The Federal Reserve held its benchmark interest rate in a range of 3.5% to 3.75% at its January 2026 meeting, pausing a series of cuts that had brought the rate to its lowest since 2022. This decision comes as policymakers weigh the risks of persistent inflation against a desire to support the labor market. The annual inflation rate for the 12 months ending in January 2026 was 2.4%, a decrease from the previous 2.7%. A significant factor in this decline was a 3.2% drop in gasoline prices. Core inflation, which excludes volatile food and energy prices, stood at 2.5% annually, its lowest point since March 2021. Despite the cooling inflation, Fed officials remain divided on the future path of interest rates. Some believe further rate cuts will be necessary if inflation continues to fall, while others advocate for holding steady or even raising rates if inflation proves stubborn.
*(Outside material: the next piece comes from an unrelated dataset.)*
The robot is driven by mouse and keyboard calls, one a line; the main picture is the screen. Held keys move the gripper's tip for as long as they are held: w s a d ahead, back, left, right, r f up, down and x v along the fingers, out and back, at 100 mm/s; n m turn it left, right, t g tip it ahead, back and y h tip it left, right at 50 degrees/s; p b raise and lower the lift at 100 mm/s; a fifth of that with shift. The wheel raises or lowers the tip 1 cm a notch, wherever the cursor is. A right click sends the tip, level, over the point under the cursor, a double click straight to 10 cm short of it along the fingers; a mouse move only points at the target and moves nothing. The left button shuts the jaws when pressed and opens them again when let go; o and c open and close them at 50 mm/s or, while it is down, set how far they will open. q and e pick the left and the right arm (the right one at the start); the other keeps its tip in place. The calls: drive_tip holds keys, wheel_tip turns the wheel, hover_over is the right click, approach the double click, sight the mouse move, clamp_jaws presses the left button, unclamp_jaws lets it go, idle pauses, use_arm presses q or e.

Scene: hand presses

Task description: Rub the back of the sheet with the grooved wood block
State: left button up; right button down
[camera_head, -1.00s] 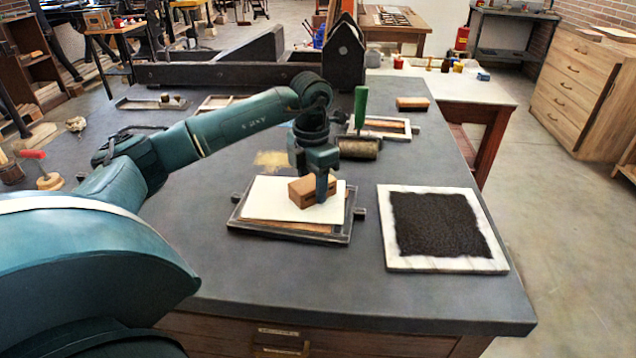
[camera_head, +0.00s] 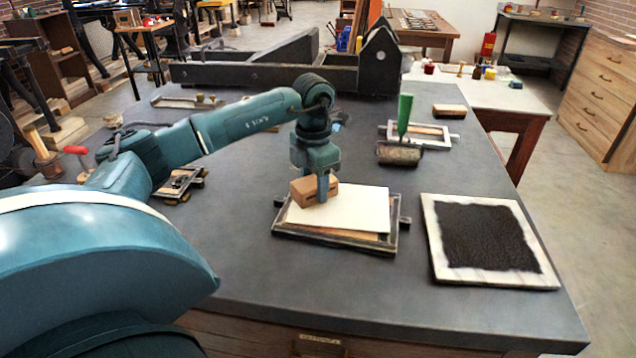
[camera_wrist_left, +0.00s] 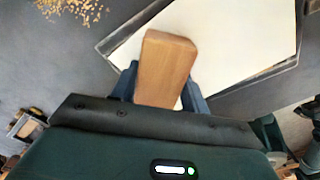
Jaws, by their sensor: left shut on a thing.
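The grooved wood block (camera_head: 303,193) is a brown block held in my left gripper (camera_head: 321,190). The gripper is shut on it, with the block over the left part of the white sheet (camera_head: 360,210). It appears to rest on the sheet, but I cannot see the contact. The sheet lies on a dark-framed form (camera_head: 385,248) on the grey table. In the left wrist view, the block (camera_wrist_left: 166,65) sits between the blue fingers, over the sheet (camera_wrist_left: 240,40). The block's underside is hidden. My right gripper is not in view.
An inked black slab with a pale border (camera_head: 480,278) lies to the right. A green-handled roller (camera_head: 403,130) and a small frame (camera_head: 440,142) stand behind. A dark press (camera_head: 375,60) is at the back. Yellowish crumbs (camera_wrist_left: 72,8) show in the wrist view.

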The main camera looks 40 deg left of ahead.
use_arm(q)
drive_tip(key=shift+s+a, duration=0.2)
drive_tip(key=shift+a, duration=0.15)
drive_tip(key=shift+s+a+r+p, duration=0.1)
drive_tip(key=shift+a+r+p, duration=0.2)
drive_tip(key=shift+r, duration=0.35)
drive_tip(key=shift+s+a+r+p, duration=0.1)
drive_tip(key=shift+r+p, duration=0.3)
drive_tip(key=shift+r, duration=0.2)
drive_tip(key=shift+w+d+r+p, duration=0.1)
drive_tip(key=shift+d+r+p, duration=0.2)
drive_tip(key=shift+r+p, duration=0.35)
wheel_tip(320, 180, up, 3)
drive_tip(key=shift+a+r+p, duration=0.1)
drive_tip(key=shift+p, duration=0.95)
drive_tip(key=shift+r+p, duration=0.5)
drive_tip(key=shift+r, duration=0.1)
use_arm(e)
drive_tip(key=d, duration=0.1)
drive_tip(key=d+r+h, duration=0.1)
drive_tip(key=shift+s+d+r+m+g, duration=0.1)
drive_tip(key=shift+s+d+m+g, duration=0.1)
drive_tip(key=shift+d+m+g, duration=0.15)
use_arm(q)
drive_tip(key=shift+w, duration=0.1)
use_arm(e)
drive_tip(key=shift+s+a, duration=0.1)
The next Federal Open Market Committee (FOMC) meeting is scheduled for March 17-18, 2026. A major point of uncertainty is the expiration of Fed Chairman Jerome Powell's term in May 2026. A new chair could introduce shifts in monetary policy, adding another layer of complexity to the economic outlook. Some analysts believe a new chair may pause early in the year before potentially cutting rates once they are settled in the role. Potential policy shocks, such as changes in trade tariffs and immigration policies, are also clouding the forecast. These factors could introduce new inflationary pressures or dampen economic growth, complicating the Fed's dual mandate of maintaining price stability and maximum employment. Looking ahead, market expectations are varied. Some strategists anticipate at least one more rate cut in 2026, while others predict rates will remain close to their current levels by year-end. The Fed's own projections from December 2025 suggested a gradual decline in rates over the next few years, eventually settling around 3.0% in the longer run.